*TASK STATEMENT*
Exactly the lines from the line containing "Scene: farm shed" through the line containing "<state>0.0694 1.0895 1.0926" are to be echoed, with both included and pictures left out.

*SOURCE DATA*
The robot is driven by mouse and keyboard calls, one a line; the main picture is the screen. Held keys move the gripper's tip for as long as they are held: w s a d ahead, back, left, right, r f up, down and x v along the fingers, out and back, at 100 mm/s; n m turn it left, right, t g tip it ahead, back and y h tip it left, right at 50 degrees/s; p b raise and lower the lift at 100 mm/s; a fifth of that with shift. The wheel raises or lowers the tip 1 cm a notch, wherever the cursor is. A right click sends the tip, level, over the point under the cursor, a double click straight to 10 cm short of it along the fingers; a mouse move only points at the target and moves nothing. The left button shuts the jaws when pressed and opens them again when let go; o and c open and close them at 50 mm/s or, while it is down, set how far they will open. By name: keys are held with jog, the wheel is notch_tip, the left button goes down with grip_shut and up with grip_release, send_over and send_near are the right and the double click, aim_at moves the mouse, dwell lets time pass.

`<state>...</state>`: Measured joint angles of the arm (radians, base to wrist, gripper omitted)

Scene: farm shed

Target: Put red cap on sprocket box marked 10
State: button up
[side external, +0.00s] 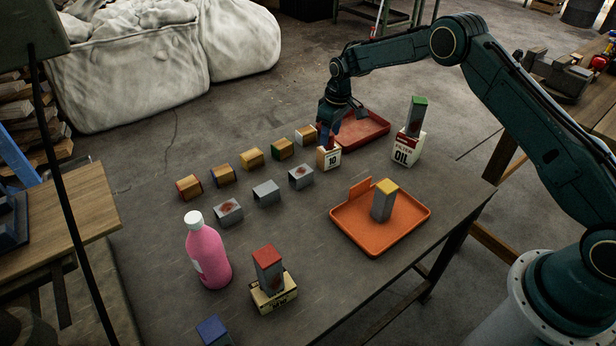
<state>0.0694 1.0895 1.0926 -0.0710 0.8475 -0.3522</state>
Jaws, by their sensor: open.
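The box marked 10 (329,158) is small, with a pale front face and dark digits. It stands at the right end of the row of small boxes. My gripper (329,138) points down right above it, open, with its fingertips at or close to the box's top; I cannot tell whether they touch. A little red shows by the fingers, and I cannot tell whether it is a cap or the red tray behind. A grey block with a red top (267,256) stands on a cream box (272,297) at the front.
A red tray (375,139) lies behind my gripper. An oil filter box (406,150) bears a green-topped block (416,117). An orange tray (346,228) holds a yellow-topped block (384,200). Several tan and grey blocks (267,193) stand left. A pink bottle (207,256) stands at front left.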

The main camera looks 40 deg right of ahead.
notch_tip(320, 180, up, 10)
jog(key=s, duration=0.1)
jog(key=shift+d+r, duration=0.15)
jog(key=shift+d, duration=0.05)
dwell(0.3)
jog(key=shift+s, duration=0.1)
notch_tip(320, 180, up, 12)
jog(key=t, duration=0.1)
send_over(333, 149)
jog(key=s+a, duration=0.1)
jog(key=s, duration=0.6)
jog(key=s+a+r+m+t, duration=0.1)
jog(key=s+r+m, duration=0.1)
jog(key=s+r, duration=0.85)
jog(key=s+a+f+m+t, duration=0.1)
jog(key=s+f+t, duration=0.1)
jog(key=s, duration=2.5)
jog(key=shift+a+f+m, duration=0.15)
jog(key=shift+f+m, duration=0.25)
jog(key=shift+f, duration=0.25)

*RESPONSE FOR THIS EXERCISE*
Scene: farm shed

Target: Put red cap on sprocket box marked 10
State: button up
[side external, +0.00s] 
<state>0.0694 1.0895 1.0926 -0.0710 0.8475 -0.3522</state>

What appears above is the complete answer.